The company, which now houses the mobile phone business in Libertyville, said it will keep some operations in Illinois once it splits into a separate, publicly traded company in early 2011 and Libertyville would be included.
But reports have tracked Motorola's search variously to downtown Chicago, around the suburbs, to Dallas and to the Silicon Valley, near where co-CEO Sanjay Jha still maintains a residence.
"If Mobile Devices and Home make the decision to relocate its headquarters, this would affect less than 200 people and would not occur in 2010," said Motorola spokeswoman Jennifer Erickson. "Illinois is very important to Motorola, and today the company employs more than 10,000 people in the greater Chicago-area. Regardless of any potential relocation, Motorola will continue to maintain a meaningful presence in the state of Illinois."
She did not provide more specifics. U.S. Equities Realty LLC, reportedly seeking properties on behalf of Motorola, did not return messages.
Earlier this month, Jha had said he likely would head a much smaller company with fewer than 25,000 workers. He also wouldn't announce anything until sometime this summer on what the new company would look like. That would lead to yet another restructuring of the Libertyville campus.
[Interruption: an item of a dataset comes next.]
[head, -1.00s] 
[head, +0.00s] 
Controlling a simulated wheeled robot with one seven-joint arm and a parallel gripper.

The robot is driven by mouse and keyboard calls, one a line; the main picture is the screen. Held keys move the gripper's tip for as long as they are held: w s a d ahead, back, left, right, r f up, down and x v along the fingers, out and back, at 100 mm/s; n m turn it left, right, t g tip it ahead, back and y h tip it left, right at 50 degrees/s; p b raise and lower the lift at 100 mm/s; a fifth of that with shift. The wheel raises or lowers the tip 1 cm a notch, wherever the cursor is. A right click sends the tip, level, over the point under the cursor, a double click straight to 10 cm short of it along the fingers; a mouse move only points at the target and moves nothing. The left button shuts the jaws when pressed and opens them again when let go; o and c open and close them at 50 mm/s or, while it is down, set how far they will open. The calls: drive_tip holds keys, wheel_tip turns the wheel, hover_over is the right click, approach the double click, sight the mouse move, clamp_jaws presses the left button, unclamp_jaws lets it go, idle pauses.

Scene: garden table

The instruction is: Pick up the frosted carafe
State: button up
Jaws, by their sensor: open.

Speculation has abounded as Motorola continues to prepare to split into two companies and brokers hunger for a well-known company seeking to move during a real estate slump.
In February, Motorola announced its long-awaited plan on how it would split up its businesses into two publicly traded companies. One company, headed by Jha, would have the Mobile Devices and the Home businesses. They will continue to focus on wireless handsets and smartphones as well as set-top boxes and other related equipment for cable TV services.
The second company would include the Enterprise Mobile and Networks businesses headed by Brown. These businesses will continue to focus on two-way radios and other equipment for government and law enforcement agencies as well as installation and services related to the wireless network infrastructures.